Lines of data:
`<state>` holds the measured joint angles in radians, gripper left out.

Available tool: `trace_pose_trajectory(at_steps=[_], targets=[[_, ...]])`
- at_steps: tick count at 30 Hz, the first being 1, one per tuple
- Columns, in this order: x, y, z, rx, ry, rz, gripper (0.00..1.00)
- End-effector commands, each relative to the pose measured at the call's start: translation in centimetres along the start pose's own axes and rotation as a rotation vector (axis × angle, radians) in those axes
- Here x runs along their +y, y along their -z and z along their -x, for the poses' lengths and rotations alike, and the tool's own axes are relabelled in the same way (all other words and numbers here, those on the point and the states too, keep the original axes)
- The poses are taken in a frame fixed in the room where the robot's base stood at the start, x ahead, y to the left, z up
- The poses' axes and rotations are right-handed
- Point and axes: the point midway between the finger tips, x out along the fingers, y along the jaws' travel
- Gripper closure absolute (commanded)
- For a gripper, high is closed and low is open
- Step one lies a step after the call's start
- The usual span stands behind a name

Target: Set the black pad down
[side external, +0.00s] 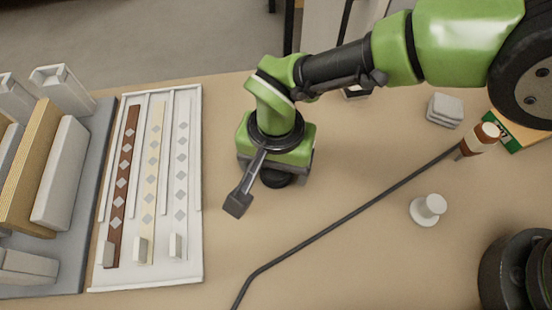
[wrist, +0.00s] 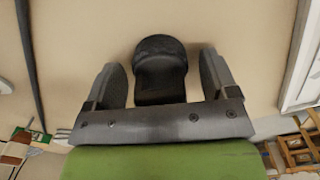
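The black pad (side external: 277,181) is a dark rounded piece directly under my gripper in the side view, low at the bench top. Whether it touches the bench is hard to tell. In the wrist view the black pad (wrist: 160,66) lies between the two grey fingers, with a narrow strip of bench showing on each side of it. My gripper (wrist: 160,75) is open around the pad, and neither finger visibly touches it. In the side view my gripper (side external: 276,170) points down and its fingers are mostly hidden by the wrist.
A white tray (side external: 196,225) with coloured strips lies left of my gripper, beside a grey rack (side external: 92,175) of upright blocks. A dark bent rod (side external: 345,218), a white knob (side external: 428,208) and stacked grey pads (side external: 446,109) are to the right.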

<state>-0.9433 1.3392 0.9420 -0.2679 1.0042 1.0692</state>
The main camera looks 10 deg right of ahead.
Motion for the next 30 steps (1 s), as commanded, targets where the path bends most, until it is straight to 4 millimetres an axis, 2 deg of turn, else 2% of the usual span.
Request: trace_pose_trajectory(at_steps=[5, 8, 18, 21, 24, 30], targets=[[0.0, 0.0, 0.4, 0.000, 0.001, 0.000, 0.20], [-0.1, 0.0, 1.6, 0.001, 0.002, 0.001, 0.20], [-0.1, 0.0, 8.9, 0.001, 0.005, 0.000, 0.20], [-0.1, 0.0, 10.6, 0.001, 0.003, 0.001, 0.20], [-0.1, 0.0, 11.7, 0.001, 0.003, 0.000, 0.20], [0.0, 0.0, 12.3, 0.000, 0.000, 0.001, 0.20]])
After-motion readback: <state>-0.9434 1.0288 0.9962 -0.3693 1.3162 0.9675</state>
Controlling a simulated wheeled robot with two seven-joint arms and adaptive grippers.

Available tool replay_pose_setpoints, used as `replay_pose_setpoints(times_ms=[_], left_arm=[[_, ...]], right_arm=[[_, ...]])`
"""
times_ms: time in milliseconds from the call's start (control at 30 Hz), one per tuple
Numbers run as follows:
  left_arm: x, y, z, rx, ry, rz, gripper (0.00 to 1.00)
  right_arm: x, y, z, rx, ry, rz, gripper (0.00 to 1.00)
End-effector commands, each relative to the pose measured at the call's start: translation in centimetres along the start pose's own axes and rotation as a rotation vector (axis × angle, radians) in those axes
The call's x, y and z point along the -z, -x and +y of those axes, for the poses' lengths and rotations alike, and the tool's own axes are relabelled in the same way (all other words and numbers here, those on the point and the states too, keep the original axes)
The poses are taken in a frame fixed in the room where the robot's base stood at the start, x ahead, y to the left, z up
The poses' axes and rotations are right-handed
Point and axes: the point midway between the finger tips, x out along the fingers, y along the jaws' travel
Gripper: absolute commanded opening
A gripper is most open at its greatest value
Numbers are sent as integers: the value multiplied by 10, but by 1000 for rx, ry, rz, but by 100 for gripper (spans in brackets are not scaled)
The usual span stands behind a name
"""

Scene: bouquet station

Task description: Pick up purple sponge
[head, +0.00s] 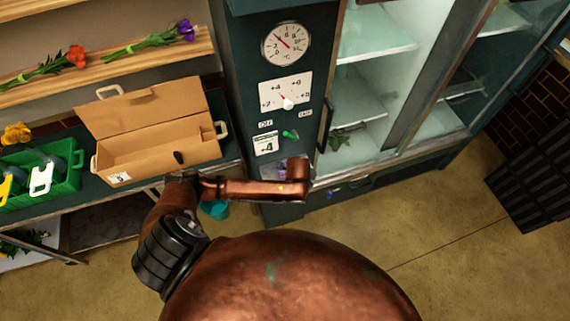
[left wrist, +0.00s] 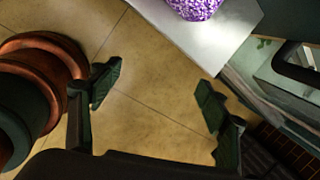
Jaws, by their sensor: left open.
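The purple sponge (left wrist: 195,8) is a rough, speckled purple block on a grey metal ledge (left wrist: 213,42) at the top edge of the left wrist view, cut off by the frame. In the head view a small patch of purple (head: 273,171) shows low on the dark green control panel, mostly hidden behind my copper arm. My left gripper (left wrist: 157,92) is open and empty, its dark fingers wide apart over bare floor. The sponge lies beyond the fingertips, not between them. I cannot make out the left gripper's fingers in the head view. My right gripper is not in view.
An open cardboard box (head: 160,152) stands on the counter left of the panel, beside a green crate (head: 68,174). A glass-door cooler (head: 370,90) with a dark handle is to the right. A teal bucket (head: 215,209) is on the floor. Dark crates (head: 530,180) stand far right.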

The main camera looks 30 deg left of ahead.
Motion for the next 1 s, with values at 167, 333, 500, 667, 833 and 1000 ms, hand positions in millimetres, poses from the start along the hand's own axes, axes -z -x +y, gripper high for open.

YOUR INSTRUCTIONS: Extract every line of the records above that contains the word "from".

FULL RESPONSE:
times_ms: time in milliseconds from the call's start (control at 30 Hz), one per tuple
Motion for the next 1 s, with values at 167, 333, 500, 667, 833 and 1000 ms, hand positions in millimetres, poses from the start along the hand's own axes, axes -z -x +y, gripper high for open.

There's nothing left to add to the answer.